INSTRUCTIONS TO FOLLOW:
Retype exactly the lines below, beginning with the first and ending with the line where "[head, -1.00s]" appears.

Manipulation episode records:
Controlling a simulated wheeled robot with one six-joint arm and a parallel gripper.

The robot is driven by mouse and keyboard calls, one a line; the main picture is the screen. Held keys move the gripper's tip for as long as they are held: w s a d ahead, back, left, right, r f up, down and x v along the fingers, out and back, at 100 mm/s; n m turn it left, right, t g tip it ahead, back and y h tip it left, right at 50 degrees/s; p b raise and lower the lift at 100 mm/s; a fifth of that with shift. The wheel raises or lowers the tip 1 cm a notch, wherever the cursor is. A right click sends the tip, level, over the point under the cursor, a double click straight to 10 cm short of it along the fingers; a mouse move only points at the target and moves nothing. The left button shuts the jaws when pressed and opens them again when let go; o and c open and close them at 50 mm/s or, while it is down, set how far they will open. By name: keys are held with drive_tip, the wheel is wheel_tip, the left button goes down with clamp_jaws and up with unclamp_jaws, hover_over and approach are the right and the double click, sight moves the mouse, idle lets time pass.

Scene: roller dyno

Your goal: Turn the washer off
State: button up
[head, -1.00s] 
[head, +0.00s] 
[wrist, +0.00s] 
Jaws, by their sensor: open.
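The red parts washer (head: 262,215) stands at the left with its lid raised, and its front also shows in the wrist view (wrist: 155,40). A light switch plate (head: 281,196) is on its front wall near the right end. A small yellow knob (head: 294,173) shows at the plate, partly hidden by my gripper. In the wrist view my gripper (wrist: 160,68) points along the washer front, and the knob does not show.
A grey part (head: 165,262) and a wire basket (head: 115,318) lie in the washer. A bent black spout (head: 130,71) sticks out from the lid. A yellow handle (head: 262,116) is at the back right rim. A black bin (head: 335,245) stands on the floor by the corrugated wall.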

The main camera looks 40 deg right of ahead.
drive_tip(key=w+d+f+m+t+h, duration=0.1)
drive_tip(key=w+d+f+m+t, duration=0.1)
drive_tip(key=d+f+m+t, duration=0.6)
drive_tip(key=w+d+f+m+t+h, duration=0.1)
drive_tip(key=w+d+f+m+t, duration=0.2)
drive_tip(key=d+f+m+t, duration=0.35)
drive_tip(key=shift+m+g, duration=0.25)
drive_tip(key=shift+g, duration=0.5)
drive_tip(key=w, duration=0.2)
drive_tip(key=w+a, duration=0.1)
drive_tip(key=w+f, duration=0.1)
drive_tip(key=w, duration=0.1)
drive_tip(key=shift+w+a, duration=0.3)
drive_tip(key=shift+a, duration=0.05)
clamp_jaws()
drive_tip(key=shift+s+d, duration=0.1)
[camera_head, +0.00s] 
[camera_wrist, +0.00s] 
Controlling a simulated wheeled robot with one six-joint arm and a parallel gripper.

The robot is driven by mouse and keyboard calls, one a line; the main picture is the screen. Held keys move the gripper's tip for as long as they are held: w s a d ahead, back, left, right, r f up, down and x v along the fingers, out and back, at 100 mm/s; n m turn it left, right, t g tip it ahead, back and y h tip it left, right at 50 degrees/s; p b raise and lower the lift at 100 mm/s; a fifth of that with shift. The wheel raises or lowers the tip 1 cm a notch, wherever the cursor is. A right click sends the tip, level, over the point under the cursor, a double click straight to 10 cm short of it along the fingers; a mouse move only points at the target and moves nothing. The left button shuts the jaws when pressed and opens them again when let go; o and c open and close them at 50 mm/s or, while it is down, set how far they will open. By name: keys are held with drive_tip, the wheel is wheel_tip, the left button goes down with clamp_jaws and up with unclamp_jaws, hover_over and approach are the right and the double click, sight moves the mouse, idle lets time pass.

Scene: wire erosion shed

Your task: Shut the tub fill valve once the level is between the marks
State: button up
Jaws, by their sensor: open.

FULL RESPONSE:
Controlling a simulated wheeled robot with one six-joint arm and a parallel gripper.

The robot is driven by mouse and keyboard calls, one a line; the main picture is the screen. Held keys move the gripper's tip for as long as they are held: w s a d ahead, back, left, right, r f up, down and x v along the fingers, out and back, at 100 mm/s; n m turn it left, right, t g tip it ahead, back and y h tip it left, right at 50 degrees/s; p b raise and lower the lift at 100 mm/s; a fifth of that with shift. The wheel raises or lowers the tip 1 cm a notch, wherever the cursor is. A right click sends the tip, level, over the point under the cursor, a double click straight to 10 cm short of it along the fingers; a mouse move only points at the target and moves nothing. The left button shuts the jaws when pressed and opens them again when let go; o and c open and close them at 50 mm/s or, while it is down, set how far they will open. By name: keys are held with drive_tip, the wheel is wheel_tip, the left button goes down with clamp_jaws and up with unclamp_jaws, hover_over and approach are the right and the double click, sight moves the mouse, idle lets time pass.

Scene: roller dyno

Your goal: Turn the washer off
State: button up
[head, -1.00s] 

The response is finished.